ELOGIO DEL BISCOTTO ROTTO

Ho un sacchetto da un chilo, non più vergine o intonso, di biscotti.
Ma non biscotti qualsiasi: biscotti rotti. Una grande varietà tra frollini, secchi, wafer, novellini, frolle, ricoperti, al cacao, al cocco, con il cuore di marmellata, con le gocce di cioccolato, da inzuppare, da sgranocchiare, da godere, da leccarsi le dita e chi più ne ha più ne metta. Ma tutti rigorosamente, strettamente, assolutamente, letteralmente ROTTI. Mi piacciono i biscotti rotti. Quell’imperfezione che li caratterizza, quel non poter passare per “buoni” perché diversi, pur non avendo nulla da invidiare, in termine di gusto e soddisfazione, ai frollini perfettamente composti ed esteticamente perfetti. Il biscotto rotto non ha nemmeno lo stesso valore commerciale di quello intero: costa decisamente meno. In questi giorni, ormai divenuti più di uno ma meno di tantissimi, la mente spazia e nei minuti che ci rimangono per oziare – al netto delle incombenze e delle scadenze che ci diamo per fare del nostro tempo, perlopiù libero, del “tempo organizzato”- vi capita mai di chiedervi quali siano i simboli del vostro benessere psicologico e del concetto di “qualità della vita”?
Io no.
Ahahhahah, scherzo. O non sarei qui a tirarvi questo pippone.
Torniamo a bomba: qual è il nostro/vostro concetto di qualità della vita?

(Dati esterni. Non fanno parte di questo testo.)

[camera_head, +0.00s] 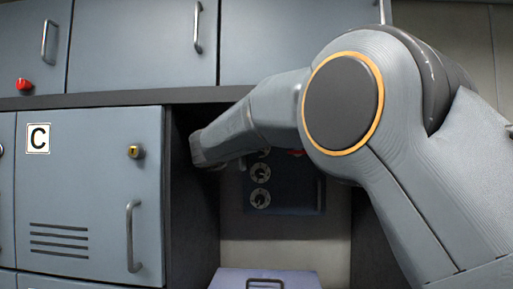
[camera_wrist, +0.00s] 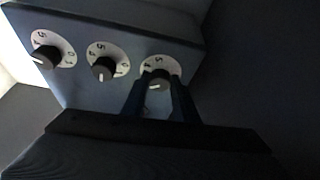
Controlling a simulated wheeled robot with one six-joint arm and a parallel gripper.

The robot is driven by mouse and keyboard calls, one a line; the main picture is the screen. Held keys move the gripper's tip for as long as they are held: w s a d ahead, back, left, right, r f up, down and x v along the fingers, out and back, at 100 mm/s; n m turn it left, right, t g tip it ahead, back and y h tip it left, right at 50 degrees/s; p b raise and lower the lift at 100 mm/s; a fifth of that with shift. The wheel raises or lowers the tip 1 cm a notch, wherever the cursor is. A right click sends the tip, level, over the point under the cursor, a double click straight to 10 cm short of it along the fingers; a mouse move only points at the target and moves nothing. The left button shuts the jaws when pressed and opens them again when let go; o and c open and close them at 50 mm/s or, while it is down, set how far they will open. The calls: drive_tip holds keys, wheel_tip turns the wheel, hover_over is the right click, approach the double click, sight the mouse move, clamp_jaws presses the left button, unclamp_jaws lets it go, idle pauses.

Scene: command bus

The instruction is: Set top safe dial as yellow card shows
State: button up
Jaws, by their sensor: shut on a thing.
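The dark blue safe (camera_head: 312,193) sits in the recess under the upper cabinets. Two round dials, the middle dial (camera_head: 260,172) and bottom dial (camera_head: 260,198), show in the head view; my arm mostly covers the top one. The wrist view shows a row of three dials, turned sideways: a left dial (camera_wrist: 46,57), a middle dial (camera_wrist: 104,69) and a right dial (camera_wrist: 158,77), seemingly the top one. My gripper (camera_wrist: 158,92) is shut on that right dial's dark knob. The knob's white mark points down in the picture. Its numbers are partly hidden. No yellow card is visible.
A cabinet door marked C (camera_head: 85,195) with a protruding handle (camera_head: 131,236) stands left of the recess. Upper cabinets (camera_head: 145,42) and their dark bottom edge (camera_head: 100,99) lie above. A grey-violet box (camera_head: 230,279) with a handle is below the safe.

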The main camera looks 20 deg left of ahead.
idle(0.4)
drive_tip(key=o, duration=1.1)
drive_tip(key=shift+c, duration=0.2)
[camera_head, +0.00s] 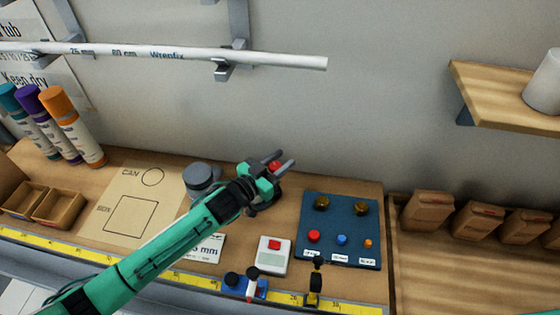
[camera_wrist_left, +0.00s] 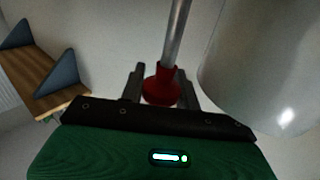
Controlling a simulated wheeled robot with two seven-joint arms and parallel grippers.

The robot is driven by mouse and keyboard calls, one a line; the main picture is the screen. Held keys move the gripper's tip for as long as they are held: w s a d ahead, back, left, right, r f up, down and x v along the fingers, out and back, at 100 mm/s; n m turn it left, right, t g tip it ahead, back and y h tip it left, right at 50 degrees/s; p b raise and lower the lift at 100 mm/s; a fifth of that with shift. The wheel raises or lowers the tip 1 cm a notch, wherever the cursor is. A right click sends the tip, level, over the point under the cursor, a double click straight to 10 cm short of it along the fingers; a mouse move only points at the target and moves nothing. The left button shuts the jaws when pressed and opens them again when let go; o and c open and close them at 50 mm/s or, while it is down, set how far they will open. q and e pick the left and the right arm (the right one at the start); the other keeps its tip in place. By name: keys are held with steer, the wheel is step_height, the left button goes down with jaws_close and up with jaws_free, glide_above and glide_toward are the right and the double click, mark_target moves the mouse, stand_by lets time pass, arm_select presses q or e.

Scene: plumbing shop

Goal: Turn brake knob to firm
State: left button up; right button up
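The brake knob (camera_head: 275,166) is a small red knob over the workbench, between my left gripper's fingers. In the left wrist view the red knob (camera_wrist_left: 162,88) has a wide rim and a metal rod running up from it. My left gripper (camera_head: 278,161) reaches in from the left. Both its fingers (camera_wrist_left: 160,82) lie close against the knob's sides, with no clear gap, and seem shut on it. The knob's setting marks cannot be read, and its mount is mostly hidden by the gripper. My right gripper is not in view.
A grey canister (camera_head: 200,178) stands just left of the gripper. A blue panel (camera_head: 340,255) with several knobs lies to the right, a white box with a red button (camera_head: 273,256) in front. A white pipe (camera_head: 170,52) hangs above, and a wooden shelf (camera_head: 500,95) at upper right.

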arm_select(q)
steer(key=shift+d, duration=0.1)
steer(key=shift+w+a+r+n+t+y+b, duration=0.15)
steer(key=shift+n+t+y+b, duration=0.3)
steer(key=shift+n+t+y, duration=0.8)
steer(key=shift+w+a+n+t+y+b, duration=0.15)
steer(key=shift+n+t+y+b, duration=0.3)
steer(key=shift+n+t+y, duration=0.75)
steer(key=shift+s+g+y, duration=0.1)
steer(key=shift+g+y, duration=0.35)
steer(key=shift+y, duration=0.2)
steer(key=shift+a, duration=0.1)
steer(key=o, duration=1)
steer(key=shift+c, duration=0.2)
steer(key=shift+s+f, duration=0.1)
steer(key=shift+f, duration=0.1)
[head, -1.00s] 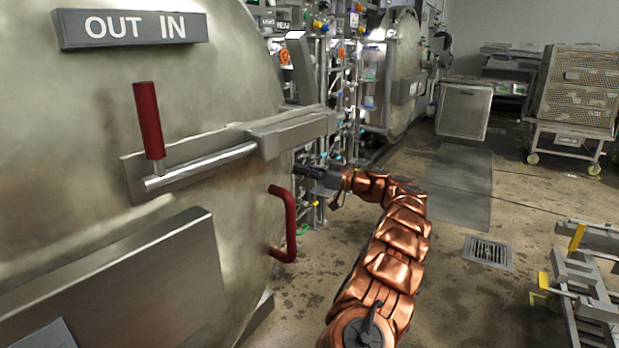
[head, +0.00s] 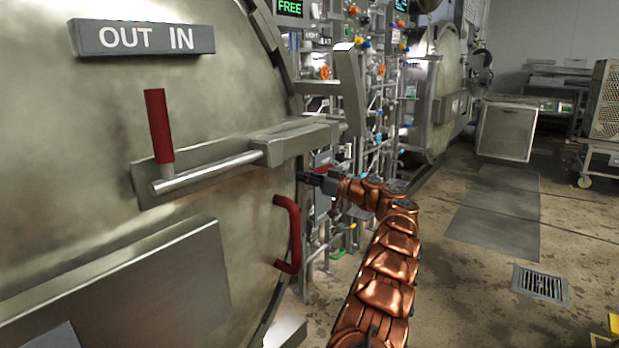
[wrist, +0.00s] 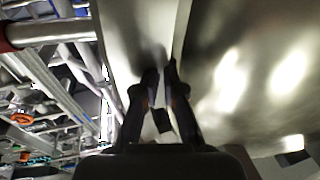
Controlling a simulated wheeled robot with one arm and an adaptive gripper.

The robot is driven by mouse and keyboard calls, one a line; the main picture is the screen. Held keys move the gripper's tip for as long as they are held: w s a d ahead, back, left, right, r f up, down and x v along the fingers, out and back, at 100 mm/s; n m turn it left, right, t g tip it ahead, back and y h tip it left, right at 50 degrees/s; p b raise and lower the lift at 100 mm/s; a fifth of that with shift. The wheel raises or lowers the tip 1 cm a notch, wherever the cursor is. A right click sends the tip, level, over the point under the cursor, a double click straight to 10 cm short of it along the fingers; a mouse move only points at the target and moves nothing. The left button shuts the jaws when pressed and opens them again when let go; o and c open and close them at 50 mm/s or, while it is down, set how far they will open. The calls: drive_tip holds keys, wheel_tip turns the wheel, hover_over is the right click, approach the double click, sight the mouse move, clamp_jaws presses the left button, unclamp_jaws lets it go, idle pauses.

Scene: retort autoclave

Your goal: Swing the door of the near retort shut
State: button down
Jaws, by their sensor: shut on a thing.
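The near retort's door (head: 240,115) is a big round metal disc filling the left of the head view. It carries an "OUT IN" plate (head: 143,38), a red-handled lever (head: 158,125) and a red grab handle (head: 288,233) near its right edge. My gripper (head: 312,180) is at the door's right edge, above the grab handle. In the wrist view, my gripper's dark fingers (wrist: 160,92) close on a thin metal edge, apparently the door's rim (wrist: 182,40). The exact contact is in shadow. The retort's frame (head: 268,30) shows close behind the door's upper right edge.
Pipes and valves (head: 350,110) stand just right of the door, close to my arm. A second retort (head: 435,90) stands farther back. Open floor with a drain grate (head: 540,284) lies to the right. A wheeled rack (head: 607,100) is at the far right.

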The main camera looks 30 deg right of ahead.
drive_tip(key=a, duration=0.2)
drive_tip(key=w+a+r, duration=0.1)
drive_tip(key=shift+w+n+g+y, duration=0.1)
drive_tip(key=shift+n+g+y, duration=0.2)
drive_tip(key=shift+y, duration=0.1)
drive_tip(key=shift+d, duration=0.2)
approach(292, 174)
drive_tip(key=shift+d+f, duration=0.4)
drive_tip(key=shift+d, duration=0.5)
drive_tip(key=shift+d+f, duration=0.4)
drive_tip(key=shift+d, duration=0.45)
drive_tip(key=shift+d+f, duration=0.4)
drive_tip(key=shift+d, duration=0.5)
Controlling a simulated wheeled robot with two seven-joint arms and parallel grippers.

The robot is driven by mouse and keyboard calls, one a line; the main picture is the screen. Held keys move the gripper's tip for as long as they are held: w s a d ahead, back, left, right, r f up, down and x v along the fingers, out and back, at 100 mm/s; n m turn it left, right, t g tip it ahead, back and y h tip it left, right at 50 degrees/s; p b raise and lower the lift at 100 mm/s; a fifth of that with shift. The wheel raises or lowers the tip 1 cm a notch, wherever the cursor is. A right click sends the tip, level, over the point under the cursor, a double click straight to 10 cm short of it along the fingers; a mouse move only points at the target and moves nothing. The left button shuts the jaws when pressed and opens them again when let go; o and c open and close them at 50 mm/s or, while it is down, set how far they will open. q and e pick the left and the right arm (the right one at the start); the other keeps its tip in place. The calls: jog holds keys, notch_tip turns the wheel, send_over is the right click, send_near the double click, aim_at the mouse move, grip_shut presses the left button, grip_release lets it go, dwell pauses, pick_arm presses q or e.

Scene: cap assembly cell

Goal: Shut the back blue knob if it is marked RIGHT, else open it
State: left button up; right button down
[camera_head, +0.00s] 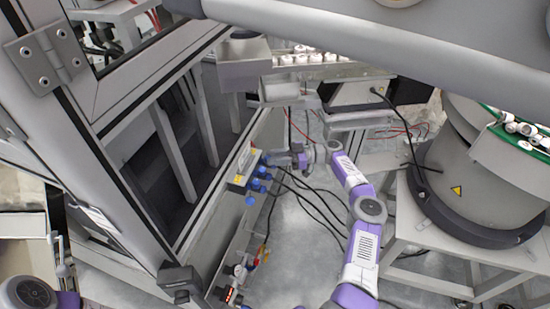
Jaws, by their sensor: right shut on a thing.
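A row of small blue knobs (257,187) sticks out from a valve unit (239,179) with a pale top and yellow parts, mounted on the grey frame left of centre. My right gripper (271,159) reaches in from the right at the far end of this row. It is shut on the back blue knob, which its fingers mostly hide. The knob markings are too small to read. Only a bit of my left arm shows at the lower left; its gripper is out of view.
Black cables (308,197) hang close below my right gripper. A large framed glass door (115,110) stands at the left. Fittings (238,270) sit lower on the frame.

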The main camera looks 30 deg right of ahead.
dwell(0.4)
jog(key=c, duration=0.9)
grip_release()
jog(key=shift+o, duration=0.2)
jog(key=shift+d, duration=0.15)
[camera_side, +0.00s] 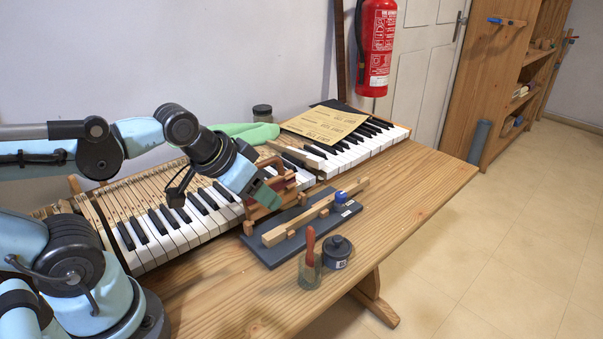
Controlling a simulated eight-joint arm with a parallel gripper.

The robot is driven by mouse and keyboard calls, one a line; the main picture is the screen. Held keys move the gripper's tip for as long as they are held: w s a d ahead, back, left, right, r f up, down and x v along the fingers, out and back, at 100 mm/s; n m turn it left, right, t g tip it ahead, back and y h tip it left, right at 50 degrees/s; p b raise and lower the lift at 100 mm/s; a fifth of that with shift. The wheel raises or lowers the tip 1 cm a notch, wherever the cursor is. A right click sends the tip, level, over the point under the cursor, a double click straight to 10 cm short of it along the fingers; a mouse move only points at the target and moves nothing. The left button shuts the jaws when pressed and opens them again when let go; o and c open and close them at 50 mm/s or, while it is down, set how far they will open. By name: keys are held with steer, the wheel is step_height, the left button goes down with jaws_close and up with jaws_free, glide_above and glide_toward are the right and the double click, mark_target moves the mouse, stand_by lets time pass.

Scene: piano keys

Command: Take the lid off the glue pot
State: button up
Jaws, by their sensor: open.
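The glue pot (336,257) is a small dark blue-grey pot with a pale label, standing upright near the front edge of the bench. Its dark lid (337,243) with a small knob sits on top. My gripper (268,198) is open, behind and to the left of the pot, well apart from it. It hangs low over the keys beside a reddish-brown wooden piece, and its fingertips are hard to make out against that piece. I see nothing clearly held in it.
A glass jar with a red-handled brush (310,247) stands close left of the pot. Piano keys (160,235) line the back. Bare bench (415,185) is free at right.

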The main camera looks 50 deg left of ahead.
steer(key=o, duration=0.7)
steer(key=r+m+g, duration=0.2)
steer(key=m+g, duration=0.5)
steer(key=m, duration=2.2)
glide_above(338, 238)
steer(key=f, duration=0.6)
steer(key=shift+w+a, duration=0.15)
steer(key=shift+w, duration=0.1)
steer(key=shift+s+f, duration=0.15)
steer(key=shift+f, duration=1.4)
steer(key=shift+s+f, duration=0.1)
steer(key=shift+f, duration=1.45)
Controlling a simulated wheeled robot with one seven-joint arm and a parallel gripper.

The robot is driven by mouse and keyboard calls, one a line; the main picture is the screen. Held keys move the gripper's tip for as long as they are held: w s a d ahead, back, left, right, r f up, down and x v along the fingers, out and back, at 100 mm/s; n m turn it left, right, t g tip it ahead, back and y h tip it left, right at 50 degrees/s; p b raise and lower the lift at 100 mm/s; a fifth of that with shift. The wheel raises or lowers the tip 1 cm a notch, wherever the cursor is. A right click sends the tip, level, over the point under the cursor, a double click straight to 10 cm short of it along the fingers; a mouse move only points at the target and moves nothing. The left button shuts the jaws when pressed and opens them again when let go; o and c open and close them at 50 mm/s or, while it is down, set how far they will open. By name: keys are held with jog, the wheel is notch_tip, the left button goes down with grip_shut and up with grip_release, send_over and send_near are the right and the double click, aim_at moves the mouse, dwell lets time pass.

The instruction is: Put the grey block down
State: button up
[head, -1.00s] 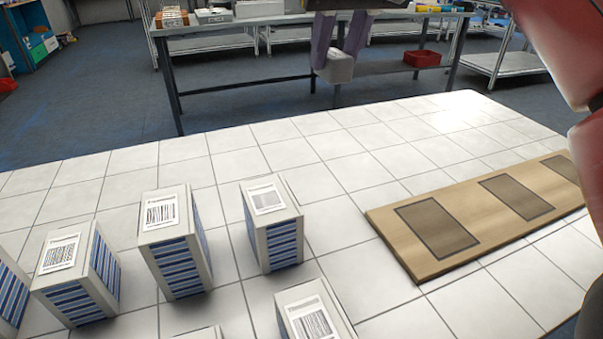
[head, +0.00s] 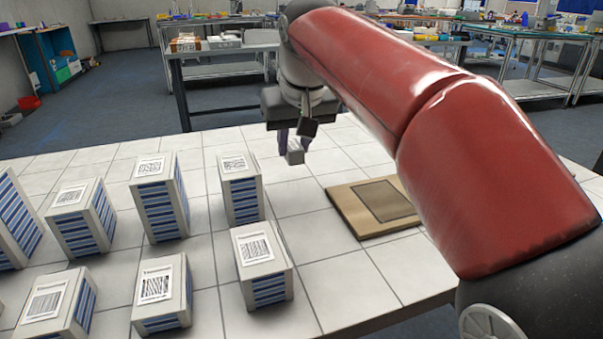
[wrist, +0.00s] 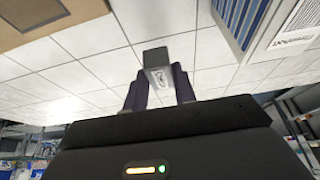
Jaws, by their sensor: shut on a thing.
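The grey block (head: 295,152) is small and held between the fingers of my gripper (head: 291,140), above the far part of the white tiled table (head: 330,270). In the wrist view the grey block (wrist: 156,62) sits between the two dark fingertips of my gripper (wrist: 158,82), with a small dark marking on its facing side. White table tiles show beyond it. How high the block is above the table I cannot tell exactly.
Several white-and-blue boxes with barcode labels stand at the left and middle, one tall box (head: 240,190) close to my gripper.

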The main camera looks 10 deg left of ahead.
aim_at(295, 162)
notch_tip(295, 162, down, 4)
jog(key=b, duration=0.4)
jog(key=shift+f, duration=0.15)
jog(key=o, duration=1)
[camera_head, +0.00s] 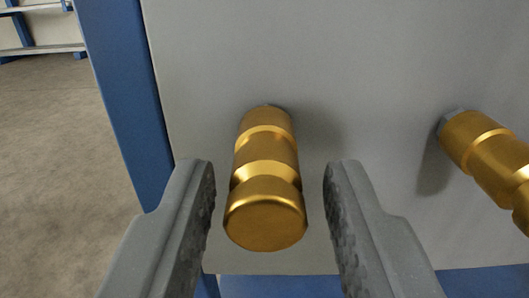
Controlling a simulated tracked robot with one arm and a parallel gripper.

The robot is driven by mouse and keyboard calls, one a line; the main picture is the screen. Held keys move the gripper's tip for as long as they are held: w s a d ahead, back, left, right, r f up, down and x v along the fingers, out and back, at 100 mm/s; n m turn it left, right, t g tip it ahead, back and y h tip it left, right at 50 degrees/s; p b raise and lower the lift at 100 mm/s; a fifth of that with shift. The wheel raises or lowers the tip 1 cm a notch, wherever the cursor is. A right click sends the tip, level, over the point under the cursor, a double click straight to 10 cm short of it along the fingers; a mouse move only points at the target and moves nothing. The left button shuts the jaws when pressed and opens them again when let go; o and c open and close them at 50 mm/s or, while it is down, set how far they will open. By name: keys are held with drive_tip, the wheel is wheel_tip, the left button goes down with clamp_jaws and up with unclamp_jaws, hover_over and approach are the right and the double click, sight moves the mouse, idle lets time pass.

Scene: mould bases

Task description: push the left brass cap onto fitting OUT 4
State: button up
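The left brass cap (265,180) is a gold cylinder with a narrower waist near its front end. It sticks out of a grey panel (350,70), its round end facing me. My gripper (271,175) is open, with one finger on each side of the cap's front part. A gap shows between the cap and each finger, wider on the right. A little dark grey shows where the cap meets the panel; what it sits on there is mostly hidden. No OUT 4 label is readable, so I cannot tell which fitting that is.
A second brass cap (485,155) sticks out of the panel at the right, on a grey base, partly cut off by the picture edge. A blue upright (118,85) borders the panel on the left. Beyond it are bare floor (60,160) and a distant shelf (45,32).

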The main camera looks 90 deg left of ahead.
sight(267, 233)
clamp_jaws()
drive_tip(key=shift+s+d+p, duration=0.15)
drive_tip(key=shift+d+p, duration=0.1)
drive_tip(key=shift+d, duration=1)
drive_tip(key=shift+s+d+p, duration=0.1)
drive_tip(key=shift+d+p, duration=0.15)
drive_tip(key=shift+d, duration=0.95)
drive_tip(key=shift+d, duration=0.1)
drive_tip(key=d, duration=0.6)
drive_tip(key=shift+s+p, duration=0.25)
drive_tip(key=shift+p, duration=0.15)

Cosa riteniamo indispensabile perché questo concetto/desiderio si possa esprimere appieno?
Le risposte sono tante. Tantissime. Hanno a che fare con il nostro background culturale, la nostra classe sociale, l’ambiente in cui ci troviamo a vivere (per scelta o per necessità), le nostre iterazioni sociali che determinano (e non poco) il nostro benessere soggettivo e psicologico, il nostro status professionale ed  economico. Insomma, quello che riteniamo essere la nostra “condizione ideale” sulla base delle nostre aspettative, strettamente correlate al rapporto bisogni/desideri. Che sono rigorosamente personal
Agiatezza, comfort, disponibilità economica. Accesso ai beni, ai servizi, al lusso. Vediamo (con occhi veri o virtuali) e vogliamo. Desideriamo perchè è bello, perché e sfarzoso, perché ci attira come ciò che luccica attira la gazza ladra, perché ce l’hanno anche gli altri. Perché riteniamo che ciò che abbiamo, in termini non solo di beni materiali ma anche di libertà personali, sancisce chi siamo e ciò che siamo, quale posto occupiamo nell’immenso mondo del vero e del verosimile.
A Siamo abitudinari.

 

In questo, ormai lungo, periodo in cui vorremmo continuare imperterriti a prenderci cura e a coccolare le nostre abitudini siamo invece costretti a sradicarle e crearci una routine diversa. Severa, impostata, con pochissimo spazio di manovra.
L’abitudine ci ricompensa e ci fa sentire al sicuro. Nelle nostre abitudini rasentiamo la perfezione. E’ una fatica enorme, in termini di dispendio energetico ed emotivo, cambiare in nostro modus operandi. La resistenza al cambiamento ci frega su tutta la linea.
Siamo viziati: “questo sì, questo no, questo manco se ammazzi, questo lo voglio e basta”. Ci vorrebbe un po’ di buon senso anche per i vizi. Siamo tutti un po’ seguaci di Oscar Wilde, che ci ha fornito un bell’alibi…a noi e alle nostre tentazioni. Siamo come dei puzzle, le tesserine che mancano le sostituiamo con i nostri piccoli vezzi o malvezzi. Siamo terrorizzati da quello che ci accade attorno più per paura di perdere i nostri privilegi, di dover rinunciare a quei minuscoli o enormi peccati che ci danno soddisfazione e ci fanno credere di essere liberi. Ai nostri occhi e a quegli degli altri (che spesso hanno anche un valore aggiunto).
Ecco, se oggi dovessi far assurgere a simbolo del benessere e/o del vizio un oggetto, uno qualunque, sceglierei questo sacchetto di biscotti rotti.
Noi, impegolati nei nostri falsi bisogni e piccole certezze, a volte così assurde da pretendere di aprire un sacchetto di biscotti e trovarli tutti perfettamente, desolatamente, mestamente intatti. Per poi, ironia del destino, romperli per ingozzarcene.  Li pretendiamo interi per poterli poi rompere, seguendo il nostro ingordo capriccio.
Il simbolo iperbolico della nostra agiatezza.

 

 

Monica Gasparotto
La scrittura e l’ironia sono cose serie. Esattamente come il cioccolato.